Ungefähr so wirkt nach Darstellung von Bures in dem „vertraulichen“ Schreiben sein Wahlprogramm: „Die Relationen der einzelnen Politikfelder zeigen zu wenig Schwerpunktsetzungen und Priorisierungen, verlieren sich aber dafür – in relativ unbedeutenden Bereichen – in liebevollen Details.“ Beim Forschungsthema werde lapidar die erhöhte Finanzierung für Grundlagenforschung avisiert, während im Landwirtschaftsteil die Erhöhung des Anteils der Bio-Imker von derzeit drei auf zehn Prozent angekündigt werde.

Wichtiger ist aber diese Festellung von Bures: „Das vorliegende Programm stellt ein Kompendium vielfältigster, durchaus auch wohlklingender Forderungen dar, das meiner Auffassung nach aber zu wenig Fokus hinsichtlich realpolitischer Umsetzung vorweist.
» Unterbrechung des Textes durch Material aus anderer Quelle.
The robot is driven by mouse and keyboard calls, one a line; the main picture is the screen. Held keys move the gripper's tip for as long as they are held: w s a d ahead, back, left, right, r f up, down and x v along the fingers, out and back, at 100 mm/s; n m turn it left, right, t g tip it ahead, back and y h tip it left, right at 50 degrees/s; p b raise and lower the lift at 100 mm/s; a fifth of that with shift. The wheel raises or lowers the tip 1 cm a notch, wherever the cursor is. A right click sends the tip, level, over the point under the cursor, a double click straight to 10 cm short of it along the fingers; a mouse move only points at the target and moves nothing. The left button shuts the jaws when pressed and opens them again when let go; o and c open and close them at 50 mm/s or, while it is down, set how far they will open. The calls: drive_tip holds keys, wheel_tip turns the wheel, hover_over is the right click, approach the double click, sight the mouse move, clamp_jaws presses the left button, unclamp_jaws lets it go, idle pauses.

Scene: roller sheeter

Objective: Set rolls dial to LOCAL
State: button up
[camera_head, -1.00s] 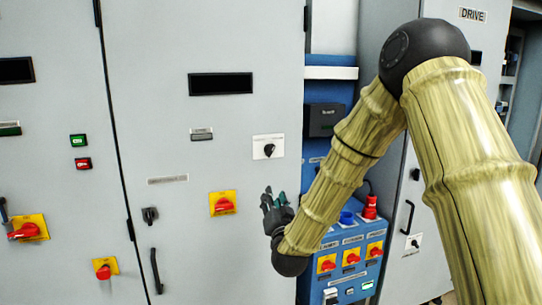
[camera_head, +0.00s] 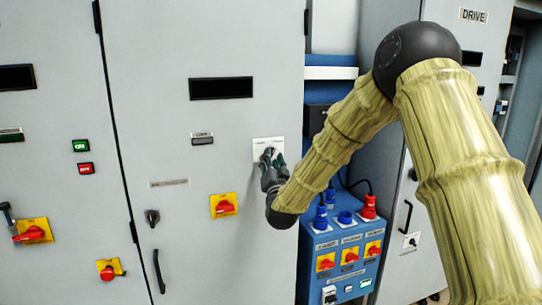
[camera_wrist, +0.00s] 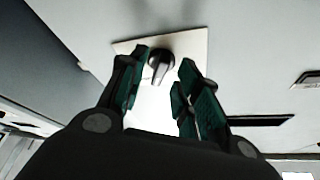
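The dial is a black rotary knob (camera_wrist: 160,66) on a white square plate (camera_head: 268,143) on the grey cabinet door. In the head view my gripper (camera_head: 271,158) is in front of the plate and hides the knob. In the wrist view my gripper (camera_wrist: 162,92) is open, with its green-padded fingers to the left and right of the knob. The knob shows between the fingertips, and I see a gap on its right side. I cannot tell whether the left finger touches it. The plate's lettering is too small to read.
A red switch on a yellow plate (camera_head: 224,205) is below left of the dial. A black door handle (camera_head: 158,271) is lower. A blue socket box (camera_head: 341,245) with red switches and plugs stands to the right, below my arm.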

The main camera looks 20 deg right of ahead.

Damit wird, so fürchte ich, die Glaubwürdigkeit und der ernsthafte gestalterische Anspruch der Sozialdemokratie zu wenig untermauert.“

„Realpolitische Umsetzung.“ Hier spricht eine Sozialdemokratin von gestern. Natürlich: Bablers riesengroßes Problem ist, dass er keine Aussicht auf eine Regierungskonstellation hat, in der er wesentliche Züge seiner Vorstellungen umsetzen kann. Am ehesten möglich gewesen wäre dies in einer Ampelkoalition. Eine solche geht sich aber nicht aus. Mit der ÖVP kann er fast alles vergessen. Ehe sie sich mit ihm auf Kompromisse einlassen muss, sitzt sie mit den Freiheitlichen im Boot, sofern Blau-Türkis die einzige Zwei-Parteien-Konstellation mit Mehrheit ist.
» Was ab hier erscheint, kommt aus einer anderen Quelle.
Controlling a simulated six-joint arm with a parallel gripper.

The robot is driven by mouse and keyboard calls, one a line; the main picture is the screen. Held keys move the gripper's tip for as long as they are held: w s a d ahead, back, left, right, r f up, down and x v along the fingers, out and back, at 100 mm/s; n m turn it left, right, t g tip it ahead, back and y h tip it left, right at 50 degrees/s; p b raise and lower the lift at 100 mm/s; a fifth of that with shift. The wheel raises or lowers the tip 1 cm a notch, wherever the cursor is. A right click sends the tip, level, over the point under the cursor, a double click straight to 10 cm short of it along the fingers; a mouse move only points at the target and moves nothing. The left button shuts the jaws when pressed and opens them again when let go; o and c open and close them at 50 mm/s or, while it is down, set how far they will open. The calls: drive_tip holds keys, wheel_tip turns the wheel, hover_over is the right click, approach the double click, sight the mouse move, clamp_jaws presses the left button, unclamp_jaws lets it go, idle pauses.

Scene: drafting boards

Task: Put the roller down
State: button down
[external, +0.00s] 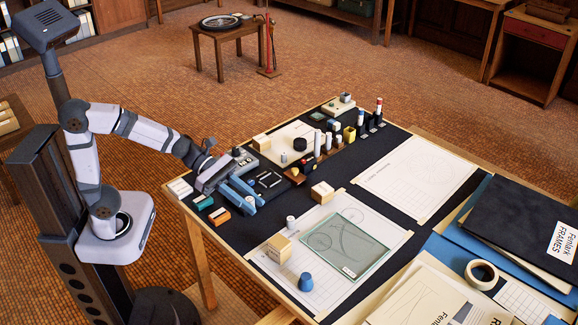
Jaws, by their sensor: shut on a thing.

Das ist das Dilemma der SPÖ: Leute wie Bures glauben, dass man sich in einem alten großkoalitionär-sozialpartnerschaftlichen Sinne auch vor einer Wahl nach dem mit der ÖVP Machbaren ausrichten muss. Dabei übersehen sie jedoch zwei Dinge: Wenn man das tut, ist man gerade in Zeiten einer verstärkten Polarisierung uninteressant für einen erheblichen Teil der Wählerschaft. Das kann man bedauern, ist aber so. Und: Die Volkspartei denkt umgekehrt nicht mehr im entferntesten daran, sich entsprechend auszurichten. Sie ist ganz auf den Wettbewerb mit der FPÖ fokussiert und bemüht sich daher, die härtere Asyl- und Migrationspolitik zu betreiben als diese; oder die rückgewandtere Gesellschaftspolitik (Stichwort „Tradition statt Multikulti“).
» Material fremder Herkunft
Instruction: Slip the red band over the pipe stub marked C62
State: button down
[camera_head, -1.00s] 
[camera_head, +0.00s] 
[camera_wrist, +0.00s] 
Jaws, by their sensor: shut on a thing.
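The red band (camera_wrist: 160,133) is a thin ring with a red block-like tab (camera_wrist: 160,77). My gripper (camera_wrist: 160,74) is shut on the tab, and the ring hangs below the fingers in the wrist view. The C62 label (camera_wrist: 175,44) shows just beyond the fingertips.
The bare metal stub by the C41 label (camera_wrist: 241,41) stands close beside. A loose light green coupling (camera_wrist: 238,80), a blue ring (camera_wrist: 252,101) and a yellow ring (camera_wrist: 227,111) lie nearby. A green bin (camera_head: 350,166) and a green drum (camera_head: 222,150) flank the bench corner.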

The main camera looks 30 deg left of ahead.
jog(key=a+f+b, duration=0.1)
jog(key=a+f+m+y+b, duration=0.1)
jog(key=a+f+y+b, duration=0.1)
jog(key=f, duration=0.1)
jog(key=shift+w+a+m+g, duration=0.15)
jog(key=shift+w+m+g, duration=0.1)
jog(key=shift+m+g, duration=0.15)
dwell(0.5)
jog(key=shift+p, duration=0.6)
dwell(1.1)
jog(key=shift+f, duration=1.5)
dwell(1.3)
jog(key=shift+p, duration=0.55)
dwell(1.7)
Es ist sogar schlimmer für die SPÖ: Die ÖVP, die immer mindestes zwei Koalitionsoptionen hat, wird sich eine weitere Absage an eine Zusammenarbeit mit Herbert Kickl nach dem Urnengang allenfalls teuer abkaufen lassen. Vereinfacht ausgedrückt: Sie wird vermitteln, dass es auch an SPÖ und zum Beispiel Neos liege, einen Kanzler Kickl zu verhindern; dass sie es billig geben müssten, damit Türkis-Rot-Pink möglich werde.

Da kann man sich jetzt unabhängig vom Geschick von Babler, der SPÖ eine programmatische Einzigartigkeit zu verleihen, mit der sie es bei Wahlen ganz nach vorne bringen könnte, fragen, ob die bedingungslose Fixierung auf eine Große Koalition klug ist, die durch Bures verkörpert wird. Der Punkt ist: Babler steht ihr im Weg.